» **Provided entries**

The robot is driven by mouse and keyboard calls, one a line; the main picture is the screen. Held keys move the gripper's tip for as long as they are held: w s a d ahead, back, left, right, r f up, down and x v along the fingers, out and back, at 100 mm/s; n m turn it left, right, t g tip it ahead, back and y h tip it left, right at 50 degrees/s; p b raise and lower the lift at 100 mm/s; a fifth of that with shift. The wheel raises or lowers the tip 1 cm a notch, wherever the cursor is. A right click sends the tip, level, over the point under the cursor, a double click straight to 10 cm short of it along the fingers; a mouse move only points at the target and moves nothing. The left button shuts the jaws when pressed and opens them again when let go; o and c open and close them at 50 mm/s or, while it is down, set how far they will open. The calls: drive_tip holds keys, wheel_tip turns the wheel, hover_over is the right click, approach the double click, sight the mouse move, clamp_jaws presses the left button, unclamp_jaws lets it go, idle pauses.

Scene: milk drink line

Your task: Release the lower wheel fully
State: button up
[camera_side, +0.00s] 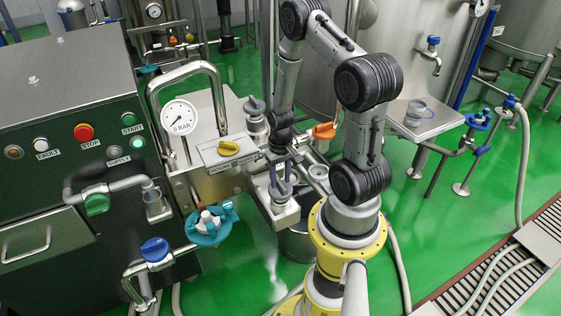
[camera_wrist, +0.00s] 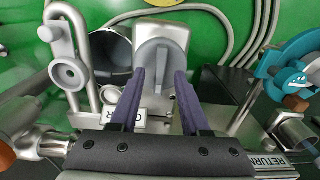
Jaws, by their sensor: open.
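The lower wheel is a grey knob with a raised grip bar on a pale square block. It shows in the wrist view (camera_wrist: 157,62), between and just beyond the tips of my gripper's two purple fingers (camera_wrist: 159,74). The fingers are spread, with a visible gap on each side of the grip bar. In the side view my gripper (camera_side: 281,180) points down over the block (camera_side: 286,217), and its fingers hide most of the wheel. Contact cannot be told there. A similar grey wheel (camera_side: 255,108) stands higher up, behind my gripper.
An orange handle (camera_side: 324,131) is close on the right. A teal valve (camera_side: 209,224) sits lower left.

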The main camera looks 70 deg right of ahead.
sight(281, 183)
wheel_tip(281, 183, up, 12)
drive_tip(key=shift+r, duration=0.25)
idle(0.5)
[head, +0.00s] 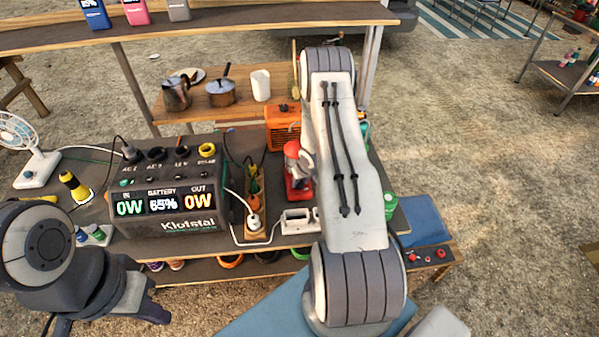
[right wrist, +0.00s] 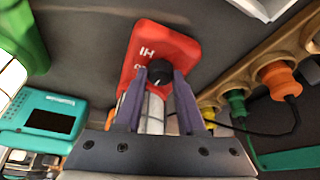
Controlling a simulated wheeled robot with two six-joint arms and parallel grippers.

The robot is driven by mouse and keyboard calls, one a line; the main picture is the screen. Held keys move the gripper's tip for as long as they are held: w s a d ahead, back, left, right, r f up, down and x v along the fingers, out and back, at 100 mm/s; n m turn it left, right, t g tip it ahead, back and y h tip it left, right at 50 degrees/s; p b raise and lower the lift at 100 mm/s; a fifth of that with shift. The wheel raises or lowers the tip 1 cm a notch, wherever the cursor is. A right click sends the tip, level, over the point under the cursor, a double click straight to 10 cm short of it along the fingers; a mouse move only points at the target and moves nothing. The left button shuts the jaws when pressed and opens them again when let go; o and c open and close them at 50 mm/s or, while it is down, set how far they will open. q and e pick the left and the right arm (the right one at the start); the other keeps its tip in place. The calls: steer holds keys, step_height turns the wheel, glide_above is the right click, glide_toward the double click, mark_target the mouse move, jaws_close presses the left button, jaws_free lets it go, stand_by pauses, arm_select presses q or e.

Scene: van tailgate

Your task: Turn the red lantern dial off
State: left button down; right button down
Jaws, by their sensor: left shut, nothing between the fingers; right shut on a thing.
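The red lantern (head: 298,180) stands on the table, right of the power station, partly covered by my right arm in the head view. In the right wrist view the lantern's red base (right wrist: 178,50) carries white letters, only partly readable, and a small black dial (right wrist: 159,72). My right gripper (right wrist: 159,82) has its two purple fingers shut on the dial, one on each side. Its fingers are hidden behind my arm in the head view. The dial's pointer setting is not readable. My left gripper (head: 150,312) is at the lower left in the head view, shut and empty, away from the lantern.
A power station (head: 165,195) with lit displays stands left of the lantern. A power strip with plugs (head: 255,210) lies between them. An orange box (head: 283,128) is behind, and a teal device (right wrist: 45,118) shows in the right wrist view. A fan (head: 30,150) stands far left.

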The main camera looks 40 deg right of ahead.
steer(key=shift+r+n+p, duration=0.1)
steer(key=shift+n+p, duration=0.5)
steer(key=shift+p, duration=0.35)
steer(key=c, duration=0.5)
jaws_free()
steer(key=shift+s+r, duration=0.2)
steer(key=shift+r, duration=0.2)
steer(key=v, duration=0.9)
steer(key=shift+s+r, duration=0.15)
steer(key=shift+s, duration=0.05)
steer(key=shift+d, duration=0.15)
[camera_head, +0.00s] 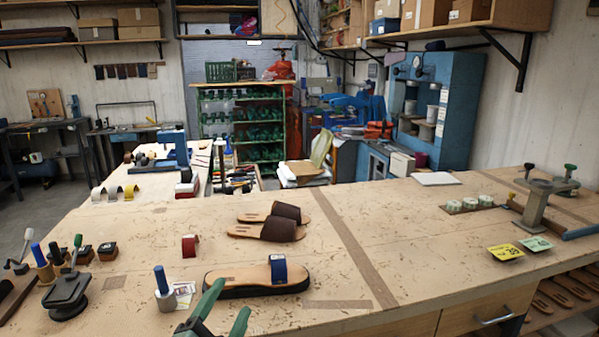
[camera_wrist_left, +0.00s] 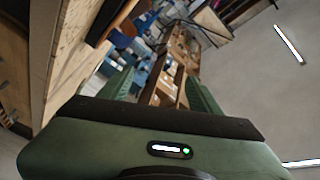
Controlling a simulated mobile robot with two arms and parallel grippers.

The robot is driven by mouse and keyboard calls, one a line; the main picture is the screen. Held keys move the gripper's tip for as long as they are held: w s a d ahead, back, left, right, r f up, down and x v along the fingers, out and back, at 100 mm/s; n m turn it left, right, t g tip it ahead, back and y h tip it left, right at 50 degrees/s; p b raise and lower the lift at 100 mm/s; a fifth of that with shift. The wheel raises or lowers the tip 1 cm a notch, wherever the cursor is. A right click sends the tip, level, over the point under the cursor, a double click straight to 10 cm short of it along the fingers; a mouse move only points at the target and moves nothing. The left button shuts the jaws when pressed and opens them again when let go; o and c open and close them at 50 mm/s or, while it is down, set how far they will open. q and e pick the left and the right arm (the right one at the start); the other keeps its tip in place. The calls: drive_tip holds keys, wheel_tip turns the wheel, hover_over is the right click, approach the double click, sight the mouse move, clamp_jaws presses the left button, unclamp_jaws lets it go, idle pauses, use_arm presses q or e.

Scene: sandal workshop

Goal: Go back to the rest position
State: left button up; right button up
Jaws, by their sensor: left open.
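My left gripper (camera_head: 231,298) shows at the bottom of the head view, its two green fingers spread at the front edge of the workbench (camera_head: 400,235). In the left wrist view the fingers (camera_wrist_left: 158,78) are apart with nothing held between them. My right gripper does not show.
Two brown sandals (camera_head: 282,228) lie mid-bench. A black stand (camera_head: 68,292) is at the front left. Price cards (camera_head: 506,252) lie at the right. The bench's right-centre is mostly clear.

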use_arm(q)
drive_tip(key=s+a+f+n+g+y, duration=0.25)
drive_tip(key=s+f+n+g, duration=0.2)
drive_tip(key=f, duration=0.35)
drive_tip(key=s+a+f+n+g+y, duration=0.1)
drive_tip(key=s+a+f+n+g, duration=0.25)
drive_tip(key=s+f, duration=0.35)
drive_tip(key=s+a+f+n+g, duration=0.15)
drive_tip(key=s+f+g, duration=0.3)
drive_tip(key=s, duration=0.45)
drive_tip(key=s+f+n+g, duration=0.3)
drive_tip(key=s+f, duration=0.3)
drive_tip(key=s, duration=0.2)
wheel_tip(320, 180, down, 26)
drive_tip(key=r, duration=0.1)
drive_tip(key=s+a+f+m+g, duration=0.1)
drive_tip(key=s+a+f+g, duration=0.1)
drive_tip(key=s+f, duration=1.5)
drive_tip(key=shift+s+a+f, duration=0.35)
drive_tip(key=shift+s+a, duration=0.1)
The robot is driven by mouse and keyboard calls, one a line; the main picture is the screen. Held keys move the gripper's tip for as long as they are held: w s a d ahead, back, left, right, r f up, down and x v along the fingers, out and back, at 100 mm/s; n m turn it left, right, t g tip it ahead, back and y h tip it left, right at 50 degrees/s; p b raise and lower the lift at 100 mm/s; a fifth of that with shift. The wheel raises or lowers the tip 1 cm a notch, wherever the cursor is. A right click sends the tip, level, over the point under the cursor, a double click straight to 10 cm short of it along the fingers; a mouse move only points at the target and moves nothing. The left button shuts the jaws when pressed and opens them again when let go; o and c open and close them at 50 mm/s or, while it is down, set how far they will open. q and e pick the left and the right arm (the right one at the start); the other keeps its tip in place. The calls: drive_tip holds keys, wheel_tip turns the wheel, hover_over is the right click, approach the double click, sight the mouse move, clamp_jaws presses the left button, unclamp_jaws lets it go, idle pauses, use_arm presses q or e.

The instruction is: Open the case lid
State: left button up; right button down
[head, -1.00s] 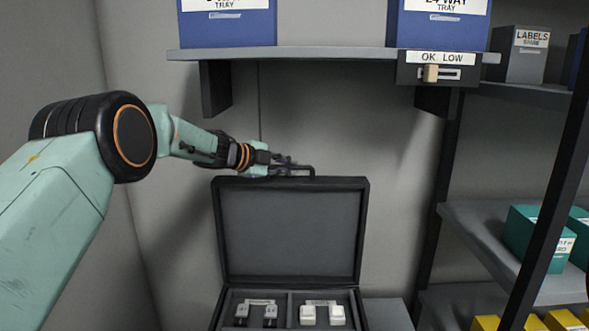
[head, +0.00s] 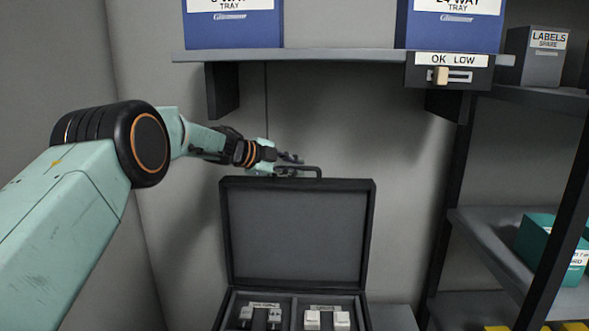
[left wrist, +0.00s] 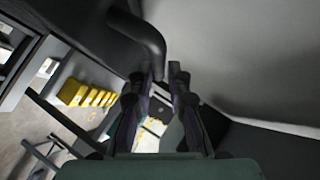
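The black case stands at the bottom centre of the head view, with its lid (head: 297,235) raised nearly upright and its grey inside facing me. A dark handle (head: 318,171) rises from the lid's top edge; a thick dark bar, likely this handle (left wrist: 143,38), shows in the left wrist view. My left gripper (head: 292,164) is at the handle's left end. In the left wrist view, its fingers (left wrist: 166,74) show a gap between them, and the bar ends close to the left fingertip. I cannot tell whether they touch. My right gripper is not in view.
The case base holds small white and grey parts in two compartments (head: 326,320). A wall shelf (head: 330,56) with blue trays hangs above. A dark rack with teal boxes (head: 545,250) stands at the right. The wall behind the lid is bare.

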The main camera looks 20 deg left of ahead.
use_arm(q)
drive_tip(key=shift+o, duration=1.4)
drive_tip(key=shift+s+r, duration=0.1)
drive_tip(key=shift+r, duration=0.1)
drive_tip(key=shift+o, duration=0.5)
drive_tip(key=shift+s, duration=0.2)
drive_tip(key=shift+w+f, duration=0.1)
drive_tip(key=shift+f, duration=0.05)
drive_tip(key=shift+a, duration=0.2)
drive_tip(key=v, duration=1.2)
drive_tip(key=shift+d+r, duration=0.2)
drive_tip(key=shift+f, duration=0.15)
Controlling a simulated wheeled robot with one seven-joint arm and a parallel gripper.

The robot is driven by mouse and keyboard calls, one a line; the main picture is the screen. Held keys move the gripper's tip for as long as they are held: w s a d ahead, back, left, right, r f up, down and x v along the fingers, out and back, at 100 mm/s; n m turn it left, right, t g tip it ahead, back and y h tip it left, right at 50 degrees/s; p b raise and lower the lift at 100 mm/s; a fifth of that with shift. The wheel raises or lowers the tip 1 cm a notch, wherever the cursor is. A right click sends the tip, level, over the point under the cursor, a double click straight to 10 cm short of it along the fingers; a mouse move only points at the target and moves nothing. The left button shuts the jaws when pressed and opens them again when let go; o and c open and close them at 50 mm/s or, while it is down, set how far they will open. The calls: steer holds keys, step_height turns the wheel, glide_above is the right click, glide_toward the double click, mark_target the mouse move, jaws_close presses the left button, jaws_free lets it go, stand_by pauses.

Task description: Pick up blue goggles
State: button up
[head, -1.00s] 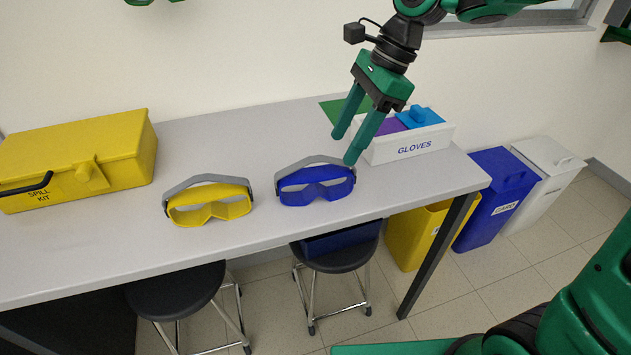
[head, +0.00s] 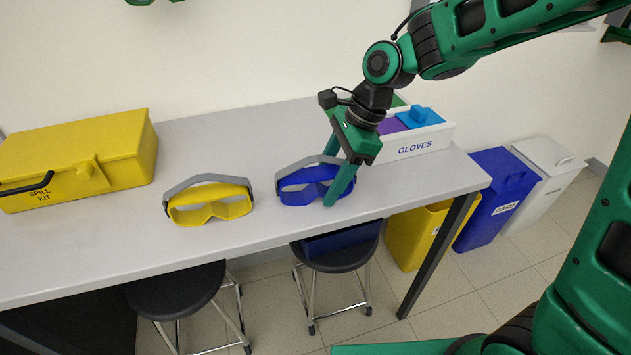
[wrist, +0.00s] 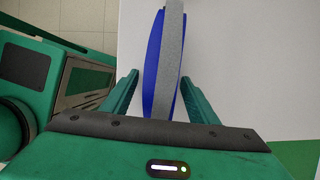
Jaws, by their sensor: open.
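The blue goggles (head: 302,188) with a grey strap lie on the grey table, right of the middle in the head view. My gripper (head: 332,180) is open at their right end, with one green finger in front of them and the other behind. In the wrist view the goggles (wrist: 160,65) show as a blue edge with the grey strap, lying between the two open fingers (wrist: 158,95). I see no clear contact.
Yellow goggles (head: 210,208) lie to the left on the table (head: 120,245). A yellow spill kit box (head: 85,165) stands further left. A white gloves box (head: 420,145) stands behind my gripper to the right. Stools and bins are below the table.

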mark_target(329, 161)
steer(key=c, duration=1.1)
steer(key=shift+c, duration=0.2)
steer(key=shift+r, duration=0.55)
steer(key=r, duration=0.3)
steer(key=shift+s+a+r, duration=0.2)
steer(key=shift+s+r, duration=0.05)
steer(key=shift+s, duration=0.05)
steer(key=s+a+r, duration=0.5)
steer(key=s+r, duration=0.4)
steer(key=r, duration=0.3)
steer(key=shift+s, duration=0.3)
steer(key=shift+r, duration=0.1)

» **Stated task**
Copy out every line where the word "joint" occurs.

» **Written answer**
Controlling a simulated wheeled robot with two six-joint arms and parallel grippers.
Controlling a simulated wheeled robot with one seven-joint arm and a parallel gripper.

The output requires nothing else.